Sydafrika producerer i dag nogle af verdens fineste vine, som drikkes flittigt i Danmark. De hvide vinavlere høster profitten, mens forholdene for deres farvede og sorte medarbejdere og daglejere ikke har ændret sig grundlæggende siden apartheids fald for 20 år siden.
JOHANNESBURG, 15 May 2014 (IRIN): “We are not celebrating anything” two decades after the end of apartheid, said Shawn Yanta. “Only the rich are celebrating. The working class are still struggling to get on with living.”
Yanta lives in Stofland in the Hex River Valley of South Africa’s Western Cape (Kaplandet). The dawn of democracy in 1994 delivered a boost to this region’s table grape industry, as it brought an end to international boycotts of South African wines.
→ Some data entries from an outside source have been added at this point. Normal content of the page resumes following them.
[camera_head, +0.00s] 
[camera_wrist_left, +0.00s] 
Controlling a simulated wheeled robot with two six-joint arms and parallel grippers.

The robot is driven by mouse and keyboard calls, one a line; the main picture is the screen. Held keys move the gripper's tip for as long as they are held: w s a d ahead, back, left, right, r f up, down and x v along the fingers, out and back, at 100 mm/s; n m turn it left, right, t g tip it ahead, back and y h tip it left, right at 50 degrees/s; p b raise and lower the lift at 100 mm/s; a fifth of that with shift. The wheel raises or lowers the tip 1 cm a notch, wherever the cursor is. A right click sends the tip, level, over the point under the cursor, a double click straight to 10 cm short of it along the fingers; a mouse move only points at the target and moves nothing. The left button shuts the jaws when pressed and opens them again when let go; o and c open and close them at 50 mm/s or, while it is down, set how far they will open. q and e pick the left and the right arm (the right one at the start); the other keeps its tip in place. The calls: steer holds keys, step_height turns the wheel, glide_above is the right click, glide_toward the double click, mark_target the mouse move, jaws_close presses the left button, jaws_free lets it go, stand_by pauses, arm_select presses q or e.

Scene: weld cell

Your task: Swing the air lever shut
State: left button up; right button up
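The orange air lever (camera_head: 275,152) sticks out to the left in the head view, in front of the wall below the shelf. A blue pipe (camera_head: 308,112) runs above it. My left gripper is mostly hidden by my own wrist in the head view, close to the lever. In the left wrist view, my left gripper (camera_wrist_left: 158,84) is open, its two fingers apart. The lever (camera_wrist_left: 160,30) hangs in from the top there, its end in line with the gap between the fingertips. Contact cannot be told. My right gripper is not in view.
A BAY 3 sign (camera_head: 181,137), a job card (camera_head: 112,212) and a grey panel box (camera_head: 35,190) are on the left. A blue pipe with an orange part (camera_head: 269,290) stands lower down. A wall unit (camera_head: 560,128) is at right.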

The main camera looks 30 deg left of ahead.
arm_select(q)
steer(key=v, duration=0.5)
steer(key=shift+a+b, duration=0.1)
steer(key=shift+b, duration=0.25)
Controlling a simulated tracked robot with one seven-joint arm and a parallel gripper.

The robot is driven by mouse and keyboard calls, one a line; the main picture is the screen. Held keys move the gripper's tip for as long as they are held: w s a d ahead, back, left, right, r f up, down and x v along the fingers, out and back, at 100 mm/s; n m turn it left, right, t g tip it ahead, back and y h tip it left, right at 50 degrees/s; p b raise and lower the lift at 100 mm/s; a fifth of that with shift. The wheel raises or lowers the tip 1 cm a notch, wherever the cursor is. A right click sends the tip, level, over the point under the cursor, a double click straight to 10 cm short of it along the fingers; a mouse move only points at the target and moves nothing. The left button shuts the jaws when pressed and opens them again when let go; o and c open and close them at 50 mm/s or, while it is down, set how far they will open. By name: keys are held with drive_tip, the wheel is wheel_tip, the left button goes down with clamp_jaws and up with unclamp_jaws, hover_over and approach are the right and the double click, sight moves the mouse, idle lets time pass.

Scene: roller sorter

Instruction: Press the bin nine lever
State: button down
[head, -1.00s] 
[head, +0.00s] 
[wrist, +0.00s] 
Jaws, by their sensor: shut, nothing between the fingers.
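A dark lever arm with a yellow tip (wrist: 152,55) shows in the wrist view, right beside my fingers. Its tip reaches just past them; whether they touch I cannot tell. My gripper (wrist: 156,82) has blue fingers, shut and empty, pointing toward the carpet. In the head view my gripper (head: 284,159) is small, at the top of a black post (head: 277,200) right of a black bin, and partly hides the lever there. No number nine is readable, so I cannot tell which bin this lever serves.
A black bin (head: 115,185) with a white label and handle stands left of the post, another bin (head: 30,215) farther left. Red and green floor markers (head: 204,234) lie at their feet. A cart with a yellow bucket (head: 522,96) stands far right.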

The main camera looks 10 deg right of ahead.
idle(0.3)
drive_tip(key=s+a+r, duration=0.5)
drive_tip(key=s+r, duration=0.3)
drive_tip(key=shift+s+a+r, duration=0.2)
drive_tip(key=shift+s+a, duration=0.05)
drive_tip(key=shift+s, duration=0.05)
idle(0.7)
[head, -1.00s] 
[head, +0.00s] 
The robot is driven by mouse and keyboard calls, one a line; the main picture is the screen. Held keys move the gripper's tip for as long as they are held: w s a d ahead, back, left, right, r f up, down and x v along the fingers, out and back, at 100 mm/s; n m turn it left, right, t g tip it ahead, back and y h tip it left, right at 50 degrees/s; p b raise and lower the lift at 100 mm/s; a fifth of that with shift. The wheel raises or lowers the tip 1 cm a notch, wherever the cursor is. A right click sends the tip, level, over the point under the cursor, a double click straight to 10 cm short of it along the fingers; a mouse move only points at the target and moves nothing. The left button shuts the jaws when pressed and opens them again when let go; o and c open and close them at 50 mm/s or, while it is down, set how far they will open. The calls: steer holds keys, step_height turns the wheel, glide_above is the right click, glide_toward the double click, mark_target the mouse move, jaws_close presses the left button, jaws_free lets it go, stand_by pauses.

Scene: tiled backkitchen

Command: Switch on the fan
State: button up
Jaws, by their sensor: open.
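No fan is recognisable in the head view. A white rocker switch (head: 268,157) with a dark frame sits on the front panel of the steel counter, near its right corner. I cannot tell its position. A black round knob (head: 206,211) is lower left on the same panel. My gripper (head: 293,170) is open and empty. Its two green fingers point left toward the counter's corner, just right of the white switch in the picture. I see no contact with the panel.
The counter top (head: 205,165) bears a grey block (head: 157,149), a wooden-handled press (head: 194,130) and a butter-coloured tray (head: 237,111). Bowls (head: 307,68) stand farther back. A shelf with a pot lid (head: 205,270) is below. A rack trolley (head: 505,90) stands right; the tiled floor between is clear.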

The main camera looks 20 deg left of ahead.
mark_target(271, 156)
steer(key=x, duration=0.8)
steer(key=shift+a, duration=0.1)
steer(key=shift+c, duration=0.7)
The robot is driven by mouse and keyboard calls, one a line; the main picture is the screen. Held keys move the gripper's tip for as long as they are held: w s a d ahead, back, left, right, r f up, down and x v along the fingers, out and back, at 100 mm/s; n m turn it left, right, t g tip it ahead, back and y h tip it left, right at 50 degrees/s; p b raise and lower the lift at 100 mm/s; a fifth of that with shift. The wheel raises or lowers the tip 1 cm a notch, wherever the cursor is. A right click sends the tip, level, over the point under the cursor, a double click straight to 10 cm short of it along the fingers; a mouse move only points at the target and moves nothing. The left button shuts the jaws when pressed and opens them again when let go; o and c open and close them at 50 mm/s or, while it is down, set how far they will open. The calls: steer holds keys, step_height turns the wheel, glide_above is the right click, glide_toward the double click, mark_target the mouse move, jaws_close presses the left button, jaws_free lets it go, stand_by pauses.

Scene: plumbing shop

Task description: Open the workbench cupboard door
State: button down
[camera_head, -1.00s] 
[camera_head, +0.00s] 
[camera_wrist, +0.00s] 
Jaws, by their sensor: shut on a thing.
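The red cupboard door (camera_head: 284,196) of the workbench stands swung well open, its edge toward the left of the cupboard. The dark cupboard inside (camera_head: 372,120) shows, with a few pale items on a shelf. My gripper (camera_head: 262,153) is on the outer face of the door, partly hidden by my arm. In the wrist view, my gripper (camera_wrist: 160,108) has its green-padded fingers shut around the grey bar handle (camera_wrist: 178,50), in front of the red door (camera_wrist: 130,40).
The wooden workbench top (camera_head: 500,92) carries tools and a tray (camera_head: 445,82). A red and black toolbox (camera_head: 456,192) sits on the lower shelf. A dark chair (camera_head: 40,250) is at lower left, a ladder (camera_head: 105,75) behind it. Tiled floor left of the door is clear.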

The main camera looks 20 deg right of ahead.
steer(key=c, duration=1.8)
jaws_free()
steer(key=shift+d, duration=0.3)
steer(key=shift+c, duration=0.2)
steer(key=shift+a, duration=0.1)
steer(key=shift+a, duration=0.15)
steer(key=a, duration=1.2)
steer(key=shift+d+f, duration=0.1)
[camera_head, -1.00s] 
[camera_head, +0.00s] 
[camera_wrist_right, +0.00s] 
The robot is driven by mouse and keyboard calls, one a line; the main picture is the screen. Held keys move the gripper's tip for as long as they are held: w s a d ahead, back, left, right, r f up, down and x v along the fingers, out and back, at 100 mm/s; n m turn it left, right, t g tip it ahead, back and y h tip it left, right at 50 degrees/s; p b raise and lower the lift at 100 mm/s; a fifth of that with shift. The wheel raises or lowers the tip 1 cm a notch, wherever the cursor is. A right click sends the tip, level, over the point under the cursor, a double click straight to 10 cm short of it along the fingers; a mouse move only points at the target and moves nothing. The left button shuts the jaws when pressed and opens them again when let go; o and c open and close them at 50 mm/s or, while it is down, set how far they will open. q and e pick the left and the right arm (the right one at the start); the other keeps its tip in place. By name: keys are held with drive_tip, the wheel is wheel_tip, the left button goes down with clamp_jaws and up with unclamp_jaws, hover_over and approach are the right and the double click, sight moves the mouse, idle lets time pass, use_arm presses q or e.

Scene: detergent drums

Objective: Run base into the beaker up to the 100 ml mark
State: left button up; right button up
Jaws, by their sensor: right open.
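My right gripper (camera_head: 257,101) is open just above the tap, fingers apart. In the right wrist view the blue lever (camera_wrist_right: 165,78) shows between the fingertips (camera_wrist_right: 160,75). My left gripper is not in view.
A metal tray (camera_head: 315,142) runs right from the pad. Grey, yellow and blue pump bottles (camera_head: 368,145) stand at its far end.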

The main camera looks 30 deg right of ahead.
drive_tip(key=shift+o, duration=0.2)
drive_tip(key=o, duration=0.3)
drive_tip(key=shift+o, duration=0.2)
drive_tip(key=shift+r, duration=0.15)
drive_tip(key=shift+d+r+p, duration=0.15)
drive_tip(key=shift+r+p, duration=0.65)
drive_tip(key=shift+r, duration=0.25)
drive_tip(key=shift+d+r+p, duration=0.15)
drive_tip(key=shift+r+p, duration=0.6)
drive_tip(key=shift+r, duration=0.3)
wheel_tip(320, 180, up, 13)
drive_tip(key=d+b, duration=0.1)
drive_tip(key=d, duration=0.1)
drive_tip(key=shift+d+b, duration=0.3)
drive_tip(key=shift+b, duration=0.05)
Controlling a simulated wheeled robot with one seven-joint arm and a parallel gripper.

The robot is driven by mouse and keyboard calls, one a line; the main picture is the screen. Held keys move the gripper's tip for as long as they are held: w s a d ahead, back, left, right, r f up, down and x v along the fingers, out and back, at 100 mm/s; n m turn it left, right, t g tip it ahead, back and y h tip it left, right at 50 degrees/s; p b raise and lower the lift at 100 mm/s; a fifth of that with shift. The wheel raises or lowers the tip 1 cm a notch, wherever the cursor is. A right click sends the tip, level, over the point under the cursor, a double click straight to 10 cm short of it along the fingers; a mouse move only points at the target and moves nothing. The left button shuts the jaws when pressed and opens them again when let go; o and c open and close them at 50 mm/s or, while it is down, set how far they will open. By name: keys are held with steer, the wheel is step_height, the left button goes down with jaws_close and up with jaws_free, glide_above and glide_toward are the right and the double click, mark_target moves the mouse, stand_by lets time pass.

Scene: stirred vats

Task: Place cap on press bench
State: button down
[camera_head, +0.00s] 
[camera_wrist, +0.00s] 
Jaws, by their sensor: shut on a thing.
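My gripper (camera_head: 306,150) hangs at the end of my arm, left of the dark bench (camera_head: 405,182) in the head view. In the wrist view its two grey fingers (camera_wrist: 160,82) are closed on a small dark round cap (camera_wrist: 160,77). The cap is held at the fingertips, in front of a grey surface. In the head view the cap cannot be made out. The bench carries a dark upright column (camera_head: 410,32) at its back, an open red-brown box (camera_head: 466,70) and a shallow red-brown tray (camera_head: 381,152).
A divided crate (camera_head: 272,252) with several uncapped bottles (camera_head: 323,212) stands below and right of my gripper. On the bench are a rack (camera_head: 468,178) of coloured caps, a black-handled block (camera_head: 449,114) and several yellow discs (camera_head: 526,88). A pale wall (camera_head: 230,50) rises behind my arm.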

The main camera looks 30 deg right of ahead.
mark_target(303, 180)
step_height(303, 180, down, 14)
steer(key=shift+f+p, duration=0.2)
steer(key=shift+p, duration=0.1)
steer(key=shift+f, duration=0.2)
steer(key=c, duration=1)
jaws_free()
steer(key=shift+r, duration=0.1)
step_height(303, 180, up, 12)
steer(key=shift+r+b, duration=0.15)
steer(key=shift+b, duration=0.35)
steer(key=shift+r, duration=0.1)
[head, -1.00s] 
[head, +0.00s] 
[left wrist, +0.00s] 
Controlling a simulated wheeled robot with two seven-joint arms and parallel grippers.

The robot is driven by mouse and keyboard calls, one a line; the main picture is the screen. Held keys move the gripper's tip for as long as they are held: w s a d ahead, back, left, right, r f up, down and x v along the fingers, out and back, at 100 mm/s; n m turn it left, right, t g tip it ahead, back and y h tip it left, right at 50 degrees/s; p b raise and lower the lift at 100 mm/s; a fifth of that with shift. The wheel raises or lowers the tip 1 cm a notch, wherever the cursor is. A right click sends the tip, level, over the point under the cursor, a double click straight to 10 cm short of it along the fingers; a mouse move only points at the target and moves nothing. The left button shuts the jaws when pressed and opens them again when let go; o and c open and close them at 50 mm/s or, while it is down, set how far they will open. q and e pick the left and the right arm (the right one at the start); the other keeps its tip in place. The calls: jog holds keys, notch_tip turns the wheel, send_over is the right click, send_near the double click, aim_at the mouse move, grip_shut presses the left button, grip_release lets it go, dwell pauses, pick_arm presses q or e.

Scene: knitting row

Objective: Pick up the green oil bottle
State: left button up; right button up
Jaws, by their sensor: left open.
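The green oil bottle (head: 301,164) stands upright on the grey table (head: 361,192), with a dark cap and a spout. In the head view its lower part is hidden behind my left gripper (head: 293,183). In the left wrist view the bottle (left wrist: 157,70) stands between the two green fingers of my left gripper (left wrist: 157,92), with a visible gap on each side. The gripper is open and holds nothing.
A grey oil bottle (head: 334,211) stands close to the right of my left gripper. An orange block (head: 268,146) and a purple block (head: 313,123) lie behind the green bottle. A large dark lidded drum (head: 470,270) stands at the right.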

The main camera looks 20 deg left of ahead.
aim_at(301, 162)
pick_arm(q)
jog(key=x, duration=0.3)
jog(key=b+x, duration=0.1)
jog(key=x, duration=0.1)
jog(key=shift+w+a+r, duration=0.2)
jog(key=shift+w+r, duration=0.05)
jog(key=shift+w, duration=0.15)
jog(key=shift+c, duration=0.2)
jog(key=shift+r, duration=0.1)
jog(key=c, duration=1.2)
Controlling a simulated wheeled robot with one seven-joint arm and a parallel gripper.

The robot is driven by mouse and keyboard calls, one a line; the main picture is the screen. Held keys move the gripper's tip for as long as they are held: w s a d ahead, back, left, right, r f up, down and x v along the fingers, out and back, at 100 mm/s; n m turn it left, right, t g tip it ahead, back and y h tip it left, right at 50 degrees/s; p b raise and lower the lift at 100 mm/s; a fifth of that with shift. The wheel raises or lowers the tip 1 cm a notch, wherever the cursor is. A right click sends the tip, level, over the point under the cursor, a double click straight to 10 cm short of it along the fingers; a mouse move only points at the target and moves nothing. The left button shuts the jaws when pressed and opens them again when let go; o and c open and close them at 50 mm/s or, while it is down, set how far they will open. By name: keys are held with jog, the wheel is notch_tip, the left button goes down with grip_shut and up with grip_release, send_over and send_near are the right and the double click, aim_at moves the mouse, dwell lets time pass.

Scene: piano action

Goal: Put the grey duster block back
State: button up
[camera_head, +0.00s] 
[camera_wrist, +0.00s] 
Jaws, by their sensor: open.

IRIN’s latest film, “Land of Dust”, looks at the conditions of the workers in the Hex River Valley, where long hours, low wages, poor health and education opportunities, are the rewards of farm employment. Conditions which have changed little since the end of apartheid.
The Western Cape produces more than 80 percent of the country’s table grapes and the Berg and Hex River Valleys are the country’s primary production areas.
Table grapes (spisedruer) are among the world’s most traded fruits and the cimatic conditions in these valleys provide an unusually long eight-month window for production.
But that revenue does not translate into the betterment of the lives of the fruit pickers, who are trapped in poverty and neglected by the ANC-government and social services.